§ Instructions to follow
Can you output, word for word, the lines between the one holding "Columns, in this" and the one holding "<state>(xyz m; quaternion", inclusive, leaving out any pictures?

=== Provided data ===

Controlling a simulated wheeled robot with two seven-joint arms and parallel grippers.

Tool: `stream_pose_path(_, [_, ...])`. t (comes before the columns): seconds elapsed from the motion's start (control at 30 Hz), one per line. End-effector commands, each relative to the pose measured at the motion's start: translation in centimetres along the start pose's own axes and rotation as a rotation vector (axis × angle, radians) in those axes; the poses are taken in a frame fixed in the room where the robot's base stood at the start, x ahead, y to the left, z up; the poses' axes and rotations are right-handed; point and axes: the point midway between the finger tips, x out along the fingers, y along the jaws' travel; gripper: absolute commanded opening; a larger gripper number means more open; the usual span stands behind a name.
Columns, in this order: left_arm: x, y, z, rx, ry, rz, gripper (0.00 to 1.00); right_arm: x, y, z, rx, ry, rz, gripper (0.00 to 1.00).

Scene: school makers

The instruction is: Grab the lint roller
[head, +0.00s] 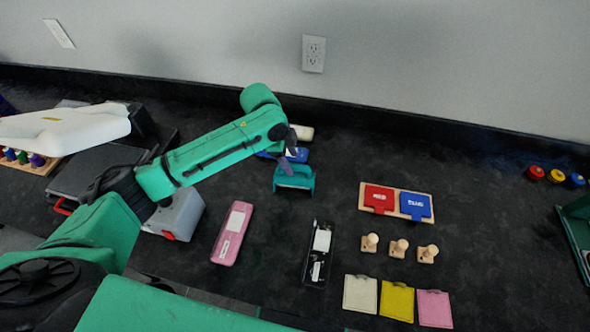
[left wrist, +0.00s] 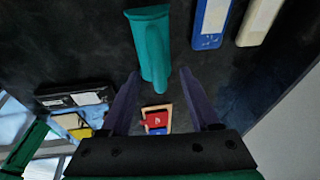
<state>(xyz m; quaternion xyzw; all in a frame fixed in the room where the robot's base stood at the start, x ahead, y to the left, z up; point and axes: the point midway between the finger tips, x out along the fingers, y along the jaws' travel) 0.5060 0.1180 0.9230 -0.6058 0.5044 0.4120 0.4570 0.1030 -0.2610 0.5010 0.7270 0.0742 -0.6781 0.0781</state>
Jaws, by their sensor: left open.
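A teal object with a broad rounded body and a narrower handle, which looks like the lint roller (head: 294,180), lies on the dark counter near the middle of the head view. In the left wrist view the lint roller (left wrist: 150,45) is at the upper middle, its narrow end pointing toward my fingers. My left gripper (head: 291,150) is open and empty, above and just behind the lint roller in the head view. In the left wrist view the two purple fingers of the left gripper (left wrist: 159,76) stand apart on either side of the narrow end. My right gripper is not seen.
A blue item (head: 296,155) and a white item (head: 302,132) lie close behind the lint roller. A pink case (head: 231,235) and an open black case (head: 318,255) are in front. Red and blue pieces lie on a wooden board (head: 397,190) to the right.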

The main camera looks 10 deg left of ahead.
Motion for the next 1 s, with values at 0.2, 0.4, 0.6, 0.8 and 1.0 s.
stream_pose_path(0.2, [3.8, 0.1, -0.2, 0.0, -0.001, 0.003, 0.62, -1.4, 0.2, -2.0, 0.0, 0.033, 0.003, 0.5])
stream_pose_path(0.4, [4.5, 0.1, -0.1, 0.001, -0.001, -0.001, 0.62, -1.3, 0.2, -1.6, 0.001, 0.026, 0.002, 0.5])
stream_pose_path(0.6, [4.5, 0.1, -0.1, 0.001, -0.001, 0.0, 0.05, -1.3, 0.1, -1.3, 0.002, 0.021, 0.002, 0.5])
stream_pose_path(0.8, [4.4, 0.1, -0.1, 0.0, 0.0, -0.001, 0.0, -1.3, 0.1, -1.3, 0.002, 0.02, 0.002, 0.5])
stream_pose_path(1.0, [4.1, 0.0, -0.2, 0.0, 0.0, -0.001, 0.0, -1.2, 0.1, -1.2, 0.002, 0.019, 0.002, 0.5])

===

§ Result for this task
Columns, in this order: left_arm: x, y, z, rx, ry, rz, gripper (0.00 to 1.00); right_arm: x, y, z, rx, ry, rz, gripper (0.00 to 1.00).

Scene: school makers

The instruction is: Grab the lint roller
[head, +0.00s] 
[left wrist, +0.00s] 
<state>(xyz m; quaternion xyzw; all in a frame fixed in the room where the robot's base stood at the start, x ahead, y to the left, z up; point and axes: the point midway between the finger tips, x out along the fingers, y along the jaws' travel) 0.5060 0.1180 0.9230 -0.6058 0.5044 0.4120 0.4570 0.1030 -0.2610 0.5010 0.7270 0.0742 -0.6781 0.0781</state>

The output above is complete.